Is it time to say goodbye to the hard market?

It has been a long period of rate increases but the end may be closer than we think

Is it time to say goodbye to the hard market?

Insurance News

By Surina Nath

As the final quarter of the year wraps up, the hard market continues to pose challenges when it comes to capacity, rate adequacy and providing comprehensive coverage for clients across various lines of business.

Russ Quilley, head of commercial risk and chief broking officer EVP at Aon, remains optimistic for 2022 as the marketplace is beginning to show signs of change.

“We’re seeing some capital and underwriting authority come back into the Canadian market,” he said. “In preparation for 2022, carriers are starting to position themselves for these anticipated trends.”

Over the past few years, many changes have transpired with respect to capital investments, which is creating a positive lens for clients.

“The marketplace hasn’t completely come out of the market but it’s showing signs of transition,” said Quilley.

He added that throughout this hard market cycle, the biggest change has been the cost per million that carriers have been spending on risks.

“The amount of capital that carriers were willing to put in changed drastically,” he explained. “More carriers ended up providing solutions and the rate per million changed considerably compared to the soft market. That change was really impactful in the overall cost of insurance.”

Rate increases were inevitable, but Quilley explained that Canadians have recently seen a drop in the rate of those rises, and will continue to see rates flattening out in the new year.

“We’re getting into single digit increases but I’d caveat that with the fact that best in class risks will see the best results in the marketplace right now,” he said. “If you’re still sitting in high-risk areas the market won’t be transitioning at the same speed.”

According to Quilley, the biggest factor right now is having the right timing.

“Underwriters didn’t have the authority to go to multiple sources, creating a lot of issues around timing.
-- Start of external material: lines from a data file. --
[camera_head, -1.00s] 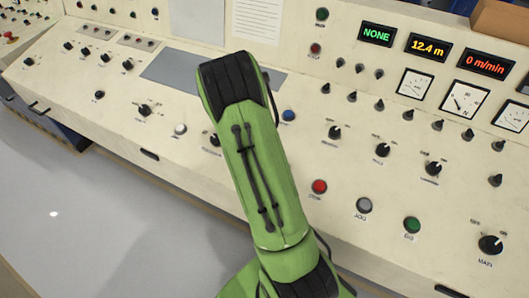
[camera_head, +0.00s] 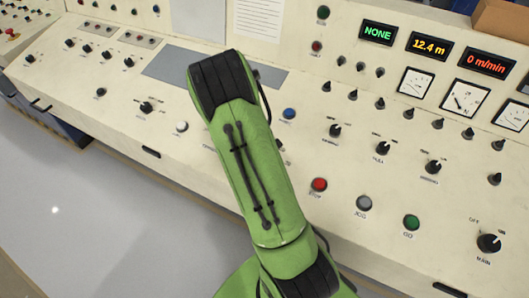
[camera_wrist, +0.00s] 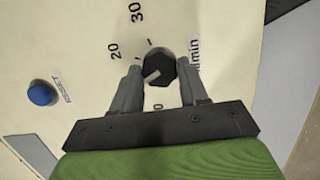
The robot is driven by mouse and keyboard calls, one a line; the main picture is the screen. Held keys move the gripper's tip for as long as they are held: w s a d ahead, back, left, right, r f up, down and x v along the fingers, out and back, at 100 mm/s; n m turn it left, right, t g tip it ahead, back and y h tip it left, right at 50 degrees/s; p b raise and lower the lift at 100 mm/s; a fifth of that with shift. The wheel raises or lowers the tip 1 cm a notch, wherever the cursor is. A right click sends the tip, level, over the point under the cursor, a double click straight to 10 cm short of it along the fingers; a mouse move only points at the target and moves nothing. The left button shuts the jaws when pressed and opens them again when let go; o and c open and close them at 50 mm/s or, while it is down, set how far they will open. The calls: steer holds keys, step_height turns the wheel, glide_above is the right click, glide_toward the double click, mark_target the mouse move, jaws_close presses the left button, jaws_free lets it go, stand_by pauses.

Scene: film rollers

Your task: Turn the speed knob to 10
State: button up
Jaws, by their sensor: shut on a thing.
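The speed knob (camera_wrist: 158,70) is black and faceted, with a light pointer line, on the cream panel in the wrist view. Printed marks 20, 30 and 0 and the text m/min surround it. The pointer line is directed to the lower left, on the side between the 0 and the 20. Any mark there is hidden behind the left finger. My gripper (camera_wrist: 163,78) is shut on the knob, with one finger on each side. In the head view my green arm hides the gripper.
A blue button (camera_wrist: 41,93) with a label is left of the knob in the wrist view. In the head view, a red button (camera_head: 319,185), a grey button (camera_head: 363,203) and a green button (camera_head: 411,222) are right of my arm. The speed display (camera_head: 487,64) reads 0 m/min.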

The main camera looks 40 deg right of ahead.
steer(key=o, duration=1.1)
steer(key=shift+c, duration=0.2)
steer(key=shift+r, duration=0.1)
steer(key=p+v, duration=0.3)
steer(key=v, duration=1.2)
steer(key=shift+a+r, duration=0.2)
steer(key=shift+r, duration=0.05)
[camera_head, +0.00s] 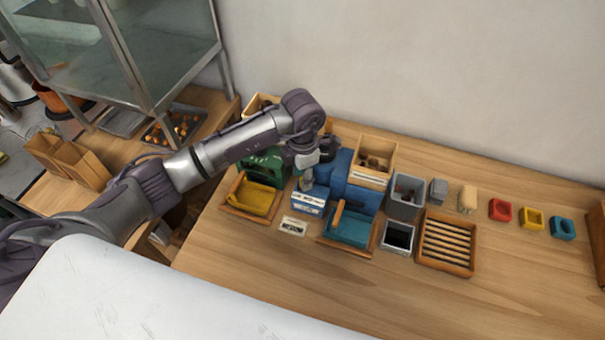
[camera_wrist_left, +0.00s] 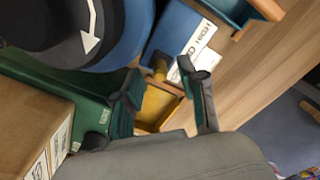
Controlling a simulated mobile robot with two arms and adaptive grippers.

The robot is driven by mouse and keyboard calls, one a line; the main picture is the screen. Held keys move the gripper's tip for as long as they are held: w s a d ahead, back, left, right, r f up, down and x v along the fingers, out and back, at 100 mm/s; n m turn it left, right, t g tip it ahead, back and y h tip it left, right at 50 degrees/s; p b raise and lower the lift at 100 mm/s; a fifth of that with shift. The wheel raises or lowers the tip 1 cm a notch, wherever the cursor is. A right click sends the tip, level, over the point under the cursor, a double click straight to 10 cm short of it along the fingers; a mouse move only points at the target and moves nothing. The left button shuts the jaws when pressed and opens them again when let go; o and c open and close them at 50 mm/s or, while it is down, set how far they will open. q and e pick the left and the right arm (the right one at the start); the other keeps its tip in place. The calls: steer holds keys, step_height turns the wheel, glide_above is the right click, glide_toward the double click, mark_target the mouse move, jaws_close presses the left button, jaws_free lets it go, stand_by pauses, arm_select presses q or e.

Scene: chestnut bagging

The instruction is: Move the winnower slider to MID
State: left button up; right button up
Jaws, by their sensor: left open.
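The winnower is a blue machine (camera_head: 360,180) on the table, with a small blue control box (camera_head: 308,203) at its front left. In the left wrist view the blue box (camera_wrist_left: 178,28) carries a white label (camera_wrist_left: 197,44) on which "HIGH" can be read. My left gripper (camera_head: 307,182) is above the control box, fingers downward. In the wrist view its open fingers (camera_wrist_left: 160,88) have the knob between them in the picture; contact cannot be told. My right gripper is not in view.
A green machine (camera_head: 262,166) with a yellow tray (camera_head: 251,198) stands left of the box, and a teal tray (camera_head: 348,230) stands right. A small card (camera_head: 293,226) lies in front. A slatted wooden tray (camera_head: 446,243) is farther right. The front right table is clear.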

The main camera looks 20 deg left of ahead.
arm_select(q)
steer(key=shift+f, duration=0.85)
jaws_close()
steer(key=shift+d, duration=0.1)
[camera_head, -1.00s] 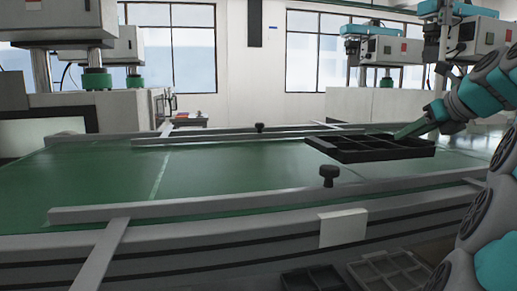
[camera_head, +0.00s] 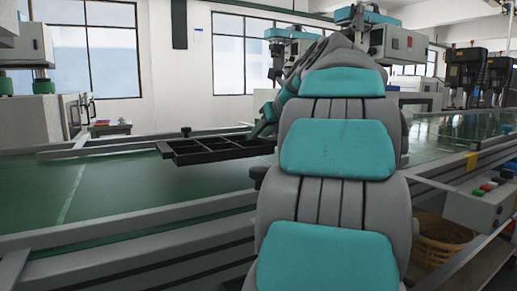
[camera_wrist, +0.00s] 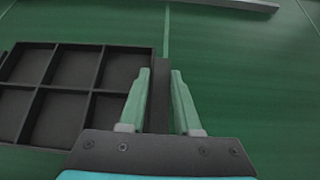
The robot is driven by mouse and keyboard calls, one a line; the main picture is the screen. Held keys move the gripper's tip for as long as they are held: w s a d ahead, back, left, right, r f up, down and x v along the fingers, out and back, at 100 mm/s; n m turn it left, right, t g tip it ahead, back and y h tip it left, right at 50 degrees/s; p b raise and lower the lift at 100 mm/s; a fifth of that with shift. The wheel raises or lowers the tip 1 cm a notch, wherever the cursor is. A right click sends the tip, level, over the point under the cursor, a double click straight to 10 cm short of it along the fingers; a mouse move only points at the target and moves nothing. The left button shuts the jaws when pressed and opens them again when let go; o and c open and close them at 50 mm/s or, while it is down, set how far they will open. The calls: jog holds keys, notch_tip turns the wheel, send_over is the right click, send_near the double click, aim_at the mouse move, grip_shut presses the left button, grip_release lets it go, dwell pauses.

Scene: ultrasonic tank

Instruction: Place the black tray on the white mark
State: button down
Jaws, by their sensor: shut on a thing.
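The black tray (camera_head: 222,154), divided into compartments, is held over the green belt in the head view, seemingly a little above it. In the wrist view the tray (camera_wrist: 85,92) fills the left side. My gripper (camera_wrist: 160,75) is shut on the tray's right wall, with one green finger on each side of it. In the head view my gripper (camera_head: 264,128) is at the tray's right end, partly hidden by my arm. A pale line (camera_head: 70,195) crosses the belt left of the tray; I cannot tell if it is the white mark.
The green belt (camera_head: 125,182) has free room left of the tray. Metal rails (camera_head: 130,222) run along its near and far sides. A control box with buttons (camera_head: 480,200) is at the right. My arm hides the middle of the head view.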

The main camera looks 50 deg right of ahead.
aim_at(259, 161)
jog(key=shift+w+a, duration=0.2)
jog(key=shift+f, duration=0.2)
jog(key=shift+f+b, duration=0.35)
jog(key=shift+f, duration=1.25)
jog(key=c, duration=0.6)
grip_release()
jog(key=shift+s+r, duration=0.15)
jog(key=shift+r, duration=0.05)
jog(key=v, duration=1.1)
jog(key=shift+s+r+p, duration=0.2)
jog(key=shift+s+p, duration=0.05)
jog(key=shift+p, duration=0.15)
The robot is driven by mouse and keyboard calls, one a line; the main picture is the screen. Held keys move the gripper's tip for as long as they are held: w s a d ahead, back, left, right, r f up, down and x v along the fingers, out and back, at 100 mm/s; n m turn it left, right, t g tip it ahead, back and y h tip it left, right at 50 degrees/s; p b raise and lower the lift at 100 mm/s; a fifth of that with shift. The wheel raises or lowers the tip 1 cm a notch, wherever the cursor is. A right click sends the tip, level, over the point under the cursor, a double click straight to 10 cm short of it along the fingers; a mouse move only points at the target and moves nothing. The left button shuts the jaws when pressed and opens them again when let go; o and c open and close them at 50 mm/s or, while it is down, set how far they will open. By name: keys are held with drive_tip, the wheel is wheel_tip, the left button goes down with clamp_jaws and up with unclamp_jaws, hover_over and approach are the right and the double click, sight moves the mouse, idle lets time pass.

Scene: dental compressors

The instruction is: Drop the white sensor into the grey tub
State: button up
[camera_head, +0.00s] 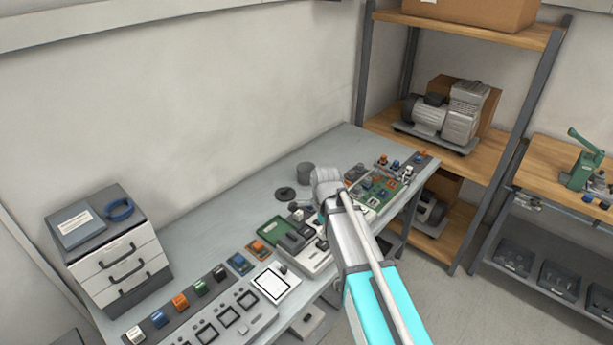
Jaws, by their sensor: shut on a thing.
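My gripper (307,211) is at the end of my arm over the middle of the bench, partly hidden by my wrist. Its dark fingers are shut on a small pale thing (298,214), which looks like the white sensor; its shape is too small to make out. A small round grey tub (305,171) stands on the bench behind my wrist, toward the wall. My gripper is in front of the tub and apart from it. The inside of the tub cannot be made out.
A flat dark disc (285,194) lies near the tub. A green tray (268,232), coloured blocks and panels crowd the bench's front. A drawer unit (108,245) stands at the left, and a shelf with a compressor (440,118) at the right. Bench (225,208) along the wall is clear.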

This has forced clients to make decisions about substantial changes within a small window,” he noted. “As capital decisions come back to Canada, it’ll create some space for clients to understand how they want to buy their insurance.”

When it comes to building back the lost capacity in the Canadian market, understanding data and analytics is the industry’s best friend.

“We need to understand where the capacity is coming from, make sure we’re approaching underwriters that are looking to develop growth within their book and maximizing what the marketplace will offer,” he said.

The Canadian market has a unique appetite for risk and will continue to present options for clients with more capital. Understanding exactly how money can be brought into the marketplace will create competition and the best products for clients.

“Building back contracts and making them as broad as possible will help provide clients with the solutions they’re looking for,” Quilley added.

The coverage clients lost through the hard market is becoming a pressing issue and considering what is most important to clients and what’s available in the marketplace will be critical going forward.

“Risks are constantly evolving, and we need to be at the forefront in understanding what those changes are and have conversations with clients around what mitigating options they have without a full transfer,” he said.

If a full transfer of risk is necessary, then so be it, but the underwriting community is using data analytics to assess socio-economic conditions and gauge their book of business.

“Underwriters are seeing trends much sooner which is why the marketplace is in such an interesting space right now as brokers need to make sure they understand clients and potential exposures in a confident manner,” he said.

As capacity is slowly built back within the marketplace, leveraging data analytics is increasingly important to understand what clients and underwriters are looking for.

According to Quilley, carriers that are looking to put capital back into the market will have the biggest impact in the transition out of this hard market.

“We’re still going to see some level of increases in 2022 but by the end of next year the market will transition to slight decreases as competition builds,” he said.